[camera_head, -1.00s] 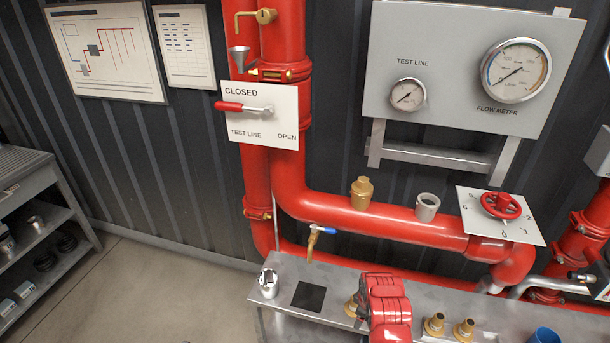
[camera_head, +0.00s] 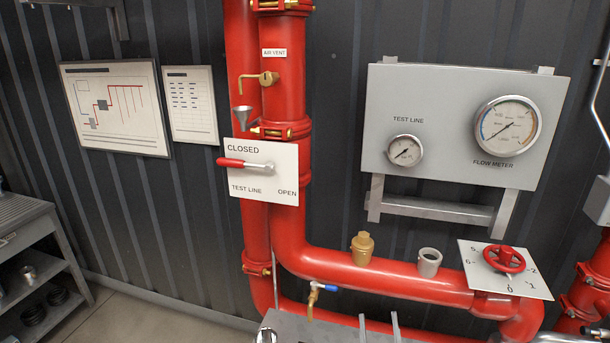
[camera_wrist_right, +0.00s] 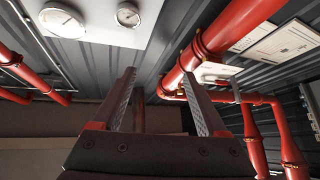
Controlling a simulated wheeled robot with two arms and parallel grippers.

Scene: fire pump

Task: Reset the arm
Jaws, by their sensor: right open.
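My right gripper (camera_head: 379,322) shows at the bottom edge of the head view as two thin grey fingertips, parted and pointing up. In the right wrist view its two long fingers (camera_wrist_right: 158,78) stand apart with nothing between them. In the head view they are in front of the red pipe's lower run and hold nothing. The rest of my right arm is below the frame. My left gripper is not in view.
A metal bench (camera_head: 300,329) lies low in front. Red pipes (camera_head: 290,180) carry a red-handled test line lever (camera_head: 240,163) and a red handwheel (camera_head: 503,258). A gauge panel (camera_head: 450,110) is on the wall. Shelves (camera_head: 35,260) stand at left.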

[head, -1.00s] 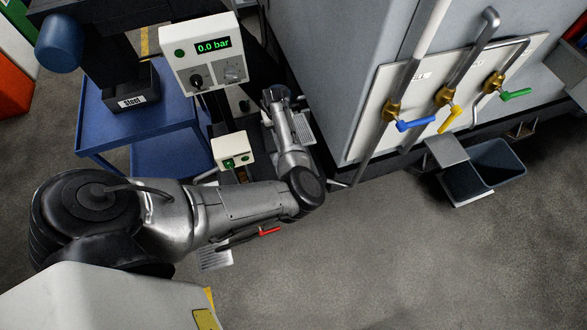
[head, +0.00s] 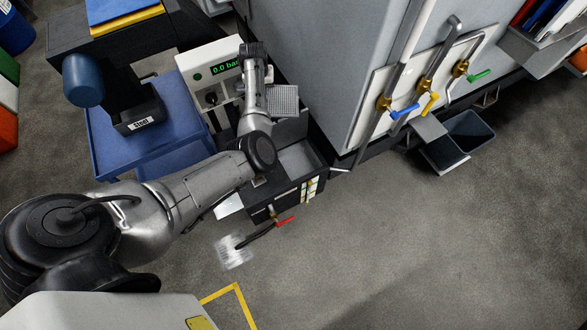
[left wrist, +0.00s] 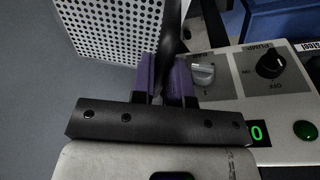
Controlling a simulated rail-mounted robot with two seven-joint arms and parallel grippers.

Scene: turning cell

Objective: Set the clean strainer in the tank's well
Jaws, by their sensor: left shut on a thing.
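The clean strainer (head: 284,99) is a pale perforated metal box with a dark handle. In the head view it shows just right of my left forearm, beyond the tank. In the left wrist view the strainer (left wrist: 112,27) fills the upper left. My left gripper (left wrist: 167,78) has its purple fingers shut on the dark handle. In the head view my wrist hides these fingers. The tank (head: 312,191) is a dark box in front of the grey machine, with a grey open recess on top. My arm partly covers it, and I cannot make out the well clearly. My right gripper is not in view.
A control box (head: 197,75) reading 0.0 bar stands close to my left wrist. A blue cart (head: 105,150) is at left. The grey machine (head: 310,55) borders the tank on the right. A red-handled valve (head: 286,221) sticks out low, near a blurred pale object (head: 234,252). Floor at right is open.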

--

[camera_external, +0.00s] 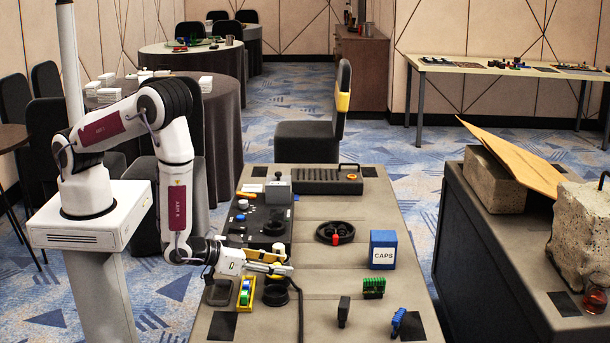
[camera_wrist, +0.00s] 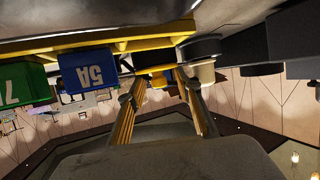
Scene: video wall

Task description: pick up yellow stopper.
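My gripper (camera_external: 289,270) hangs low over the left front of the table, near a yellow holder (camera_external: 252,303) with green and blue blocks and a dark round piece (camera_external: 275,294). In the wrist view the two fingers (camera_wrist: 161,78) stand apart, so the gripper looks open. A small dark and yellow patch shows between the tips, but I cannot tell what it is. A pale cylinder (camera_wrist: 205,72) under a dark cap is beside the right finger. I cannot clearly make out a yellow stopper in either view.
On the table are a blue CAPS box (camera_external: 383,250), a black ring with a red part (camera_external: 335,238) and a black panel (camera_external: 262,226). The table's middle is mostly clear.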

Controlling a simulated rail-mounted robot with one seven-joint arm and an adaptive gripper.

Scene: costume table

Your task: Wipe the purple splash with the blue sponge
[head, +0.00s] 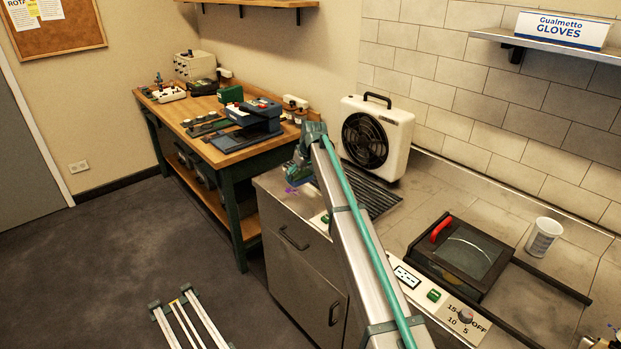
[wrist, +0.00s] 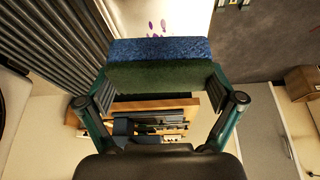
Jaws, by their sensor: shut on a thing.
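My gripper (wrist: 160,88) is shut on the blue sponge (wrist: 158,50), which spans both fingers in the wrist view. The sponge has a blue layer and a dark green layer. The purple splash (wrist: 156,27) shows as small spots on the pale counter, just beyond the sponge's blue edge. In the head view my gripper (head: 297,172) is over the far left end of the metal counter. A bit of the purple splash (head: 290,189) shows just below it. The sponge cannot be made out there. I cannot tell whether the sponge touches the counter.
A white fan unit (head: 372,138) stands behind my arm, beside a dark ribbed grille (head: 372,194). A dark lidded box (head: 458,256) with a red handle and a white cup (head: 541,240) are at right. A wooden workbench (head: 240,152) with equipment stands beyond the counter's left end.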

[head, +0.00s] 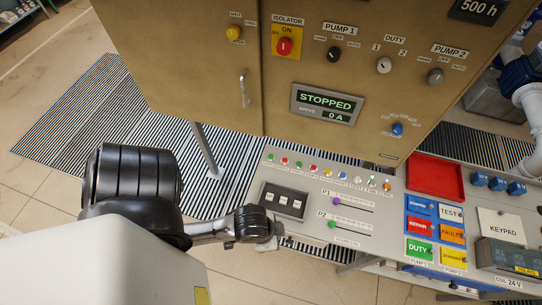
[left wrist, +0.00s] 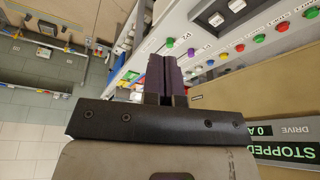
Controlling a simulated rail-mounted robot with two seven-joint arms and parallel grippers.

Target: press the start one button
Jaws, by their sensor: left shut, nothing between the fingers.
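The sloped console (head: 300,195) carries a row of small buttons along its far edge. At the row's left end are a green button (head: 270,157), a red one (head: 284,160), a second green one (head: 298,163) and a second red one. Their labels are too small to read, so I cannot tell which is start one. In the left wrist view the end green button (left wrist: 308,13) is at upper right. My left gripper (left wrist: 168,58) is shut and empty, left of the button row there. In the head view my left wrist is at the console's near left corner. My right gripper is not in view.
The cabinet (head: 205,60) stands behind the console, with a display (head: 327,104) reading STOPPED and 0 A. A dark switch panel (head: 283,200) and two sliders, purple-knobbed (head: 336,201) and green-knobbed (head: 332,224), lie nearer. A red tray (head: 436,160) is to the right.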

...

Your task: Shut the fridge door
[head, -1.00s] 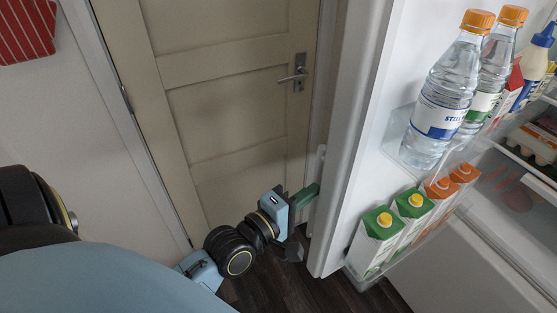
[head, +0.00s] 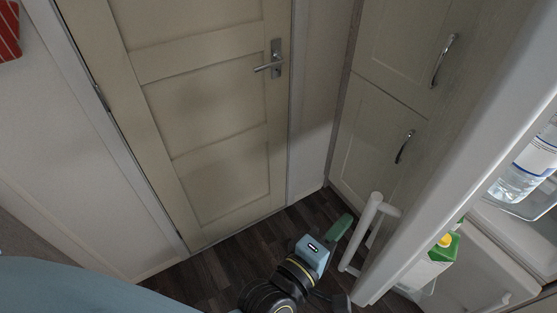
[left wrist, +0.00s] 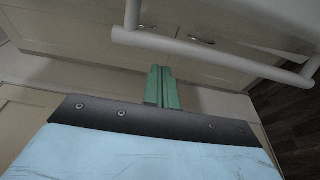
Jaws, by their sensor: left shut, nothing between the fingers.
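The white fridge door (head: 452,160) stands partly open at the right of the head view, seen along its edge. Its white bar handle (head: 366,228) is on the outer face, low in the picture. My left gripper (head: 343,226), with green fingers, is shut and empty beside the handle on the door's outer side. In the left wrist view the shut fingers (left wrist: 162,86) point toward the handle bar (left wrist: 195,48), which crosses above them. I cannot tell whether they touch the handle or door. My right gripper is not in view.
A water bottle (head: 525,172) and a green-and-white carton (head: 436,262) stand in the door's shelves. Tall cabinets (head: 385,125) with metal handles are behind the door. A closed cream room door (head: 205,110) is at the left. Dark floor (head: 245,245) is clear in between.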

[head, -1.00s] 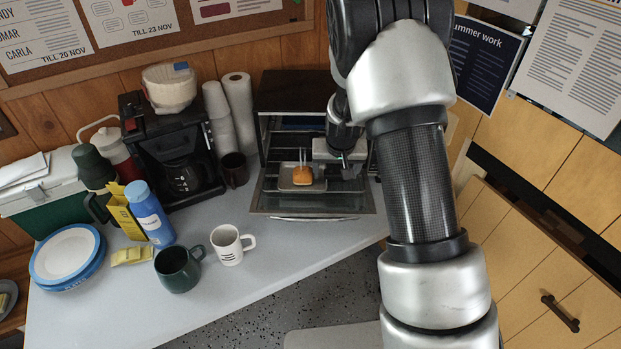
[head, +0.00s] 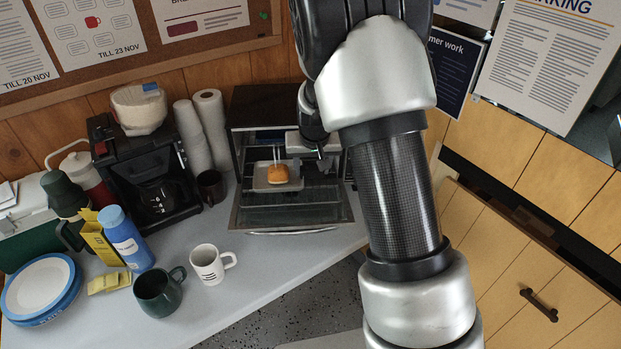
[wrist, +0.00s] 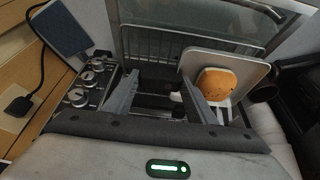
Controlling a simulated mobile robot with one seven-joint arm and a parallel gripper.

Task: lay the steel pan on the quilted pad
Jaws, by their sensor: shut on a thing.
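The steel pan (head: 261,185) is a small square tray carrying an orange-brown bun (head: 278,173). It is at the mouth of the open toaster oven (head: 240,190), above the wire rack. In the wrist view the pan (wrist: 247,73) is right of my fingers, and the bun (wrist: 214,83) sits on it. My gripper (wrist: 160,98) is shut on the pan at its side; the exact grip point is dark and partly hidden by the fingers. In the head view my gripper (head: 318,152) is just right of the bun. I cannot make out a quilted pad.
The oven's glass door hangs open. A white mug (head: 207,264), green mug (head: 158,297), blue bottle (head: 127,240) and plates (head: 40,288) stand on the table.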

**What you need to do**:
Show all lines from the records above where the word "parallel" occurs.

**Full output**:
Controlling a simulated wheeled robot with two arms and parallel grippers.
Controlling a simulated rail-mounted robot with two seven-joint arms and parallel grippers.
Controlling a simulated rail-mounted robot with two seven-joint arms and parallel grippers.
Controlling a simulated mobile robot with one seven-joint arm and a parallel gripper.

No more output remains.